* _Work to complete_: Reproduce exactly the lines of the material beneath, from the line that contains "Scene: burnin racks" to the line that contains "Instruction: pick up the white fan", both included, and no other lines.

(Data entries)
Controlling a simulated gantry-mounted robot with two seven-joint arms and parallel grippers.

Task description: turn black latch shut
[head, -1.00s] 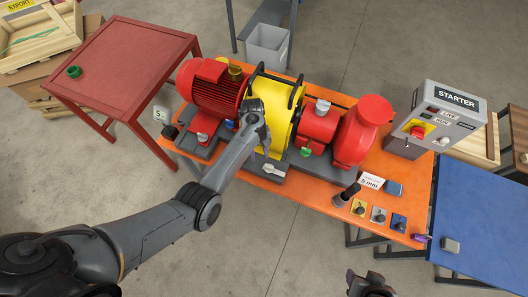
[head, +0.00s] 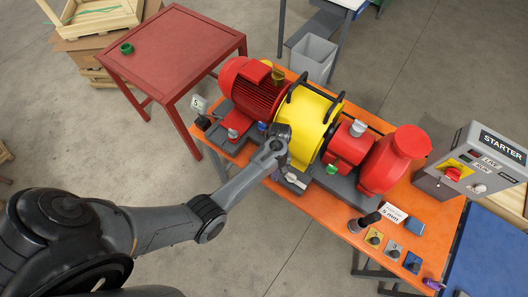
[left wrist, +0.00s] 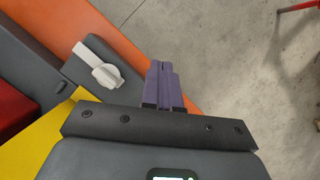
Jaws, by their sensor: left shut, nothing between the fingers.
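My left gripper (left wrist: 164,84) has its purple fingers closed together with nothing between them. My right gripper is out of view.
The orange skid table (head: 335,213) carries the red motor (head: 252,88) and red pump (head: 395,160). Black bars (head: 298,85) top the yellow guard. A starter box (head: 472,165) stands right. A red table (head: 172,55) is left. The floor in front is open.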

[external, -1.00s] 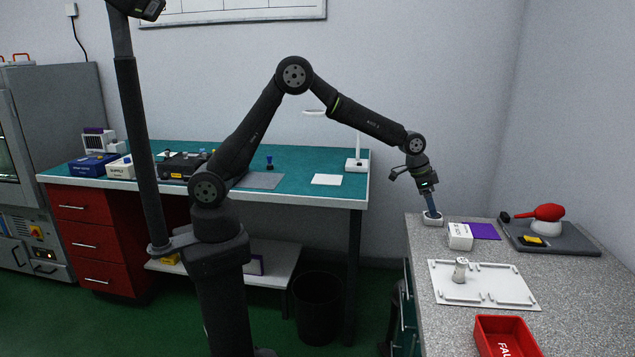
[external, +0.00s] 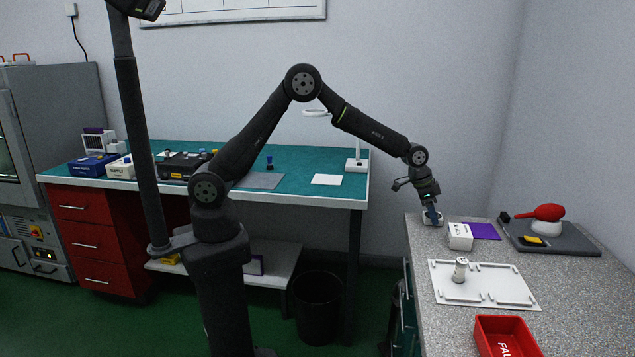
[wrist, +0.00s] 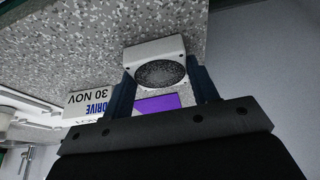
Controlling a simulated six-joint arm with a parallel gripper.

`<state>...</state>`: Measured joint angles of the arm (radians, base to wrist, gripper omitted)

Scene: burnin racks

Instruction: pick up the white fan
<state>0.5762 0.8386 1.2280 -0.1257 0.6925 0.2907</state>
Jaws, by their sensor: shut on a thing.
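The white fan (wrist: 158,52), a small white block with a round dark speckled face, sits between my two fingers in the wrist view. In the external view the fan (external: 426,219) is at the back left corner of the speckled counter, partly hidden by my gripper (external: 432,216). My gripper (wrist: 164,86) is shut on the fan, with a dark blue finger at each side. The fan is at counter level; I cannot tell whether it still touches the surface.
A white drive box (external: 460,236) stands close to the right, with a purple mat (external: 486,231) behind it. A white tray (external: 457,292) with a small white cylinder (external: 460,270) and a red bin (external: 502,322) lie nearer. A grey board (external: 570,243) bears a red-topped device (external: 546,216).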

* _Solution for this exercise_:
Scene: burnin racks

Instruction: pick up the white fan

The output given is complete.